I was fortunate to meet and work with Dr. Segar, and spend time discussing her research and observations regarding motivation and exercise. As a result, my view of exercise and how to encourage others to enjoy it was forever changed. Here’s what I learned:

We are always talking about exercise—the number of minutes and the effort we need to sustain, as well as the specific protocols and formulas for achieving results. However, what we really should be talking about is movement and finding joy in those moments we “get” to move.

Sure, going for a run or taking a cycling class might burn more calories and tax your heart more than dancing with your toddler in the living room. And a carefully designed strength-training routine can certainly help you feel and move better. But none of this matters if you won’t do it or, worse, you dread doing it.

When exercise sounds overly complicated, or you’re worried about whether or not you can do it, or you simply don’t like how it feels, it’s natural to opt out. Instead, I urge you to forget the “must dos” for a bit. Rather than worrying about finding the perfect type of exercise for you, choose movement. It can be anything that gets you off the couch. Just be sure to make it something that is convenient and enjoyable for you, personally.
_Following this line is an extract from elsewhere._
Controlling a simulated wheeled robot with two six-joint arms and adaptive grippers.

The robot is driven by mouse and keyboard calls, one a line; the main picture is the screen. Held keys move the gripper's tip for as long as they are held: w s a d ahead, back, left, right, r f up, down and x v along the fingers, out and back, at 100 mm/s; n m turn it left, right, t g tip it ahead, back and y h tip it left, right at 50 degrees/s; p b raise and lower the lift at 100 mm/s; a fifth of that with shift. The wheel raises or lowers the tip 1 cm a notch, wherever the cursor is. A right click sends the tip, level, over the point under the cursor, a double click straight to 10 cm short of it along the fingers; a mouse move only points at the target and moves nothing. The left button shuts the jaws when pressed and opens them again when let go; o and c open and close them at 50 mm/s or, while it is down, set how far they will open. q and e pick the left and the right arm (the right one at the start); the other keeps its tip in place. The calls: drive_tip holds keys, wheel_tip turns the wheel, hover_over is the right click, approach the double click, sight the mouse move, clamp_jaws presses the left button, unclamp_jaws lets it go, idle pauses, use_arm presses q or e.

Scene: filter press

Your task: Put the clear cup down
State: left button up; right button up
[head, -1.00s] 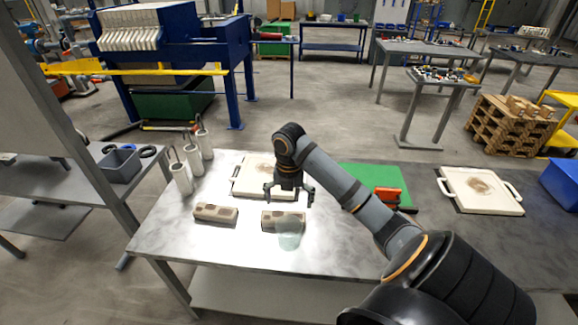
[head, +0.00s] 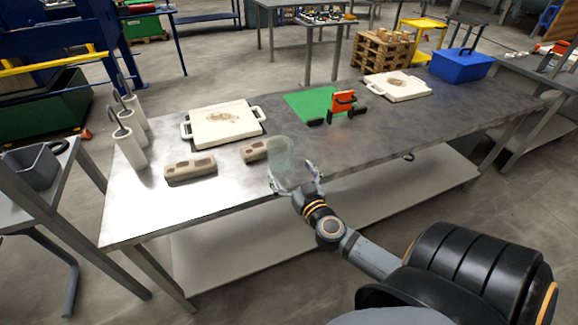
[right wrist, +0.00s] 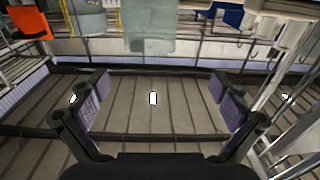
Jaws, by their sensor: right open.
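The clear cup (head: 281,152) is a see-through, pale greenish cup near the table's front edge, beside the right-hand beige block. It looks upright; its base is partly hidden by my right gripper. My right gripper (head: 294,184) is open, just on the near side of the cup, with its fingers pointing toward it. In the right wrist view the clear cup (right wrist: 150,32) shows at the top middle, ahead of the spread fingertips (right wrist: 160,88). I cannot tell whether a finger touches it. My left gripper is not in view.
The steel table (head: 340,165) carries two beige blocks (head: 190,171), a white tray (head: 224,124), a green mat (head: 310,101) with an orange item (head: 343,103), another white tray (head: 398,85) and a blue box (head: 461,65). White cylinders (head: 128,142) stand at the left. The front left tabletop is clear.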

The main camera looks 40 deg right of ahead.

Walking, dancing, riding your bike with your kiddo, swimming, stand-up paddle boarding—it all counts. Your choice need not be conventional, prescriptive or institutional. It just needs to get you moving and bring a smile to your face. The goal is to discover an activity that feels like a gift, Segar says, rather than a chore. Because when you find that one (or more) thing that you look forward to doing (rather than dread doing), the activity that you want more of (rather than out of), that’s when movement is magic.

Moving should make you feel good. And when you find joy in the moment versus attaching the exercise to burning a certain number of calories to achieve a goal in the future, you might actually do it. That’s what we’re after—movement for life, not just to make the number on a scale move.

Don’t forget to give yourself credit for moving. Of course, you will benefit from doing more, but there’s time for that. Instead of immediately aiming for the recommended 150 minutes of activity a week—a goal you may fall short of or be unable to maintain when getting started—set your baseline (how much are you moving each day) and try to meet or beat it for a period of time. The more “wins” you get, the more confident you’ll feel. The more confident you feel, the more you’ll do. You get the picture.

Finally, Dr. Segar cautions against beginning with the wrong “why,” or reason why you want to be active. Changing your why is the secret to success. Instead of attempting to exercise for a goal in the future, whether two weeks or two years in the future, focus on the gift of the moment and find joy in how movement makes you feel right now.

Exercise enthusiasts like me often have a hard time understanding why other people don’t love exercise like we do, but I’ve since come to realize it’s because I’ve discovered the ways I like to move my body that give me joy in the moment, not some reward in the future. My challenge to you is to find the activity, which could be anything from ballroom dancing to jumping on the trampoline with your kids, that brings you this same joy in exercise. I’m absolutely certain that you will find it.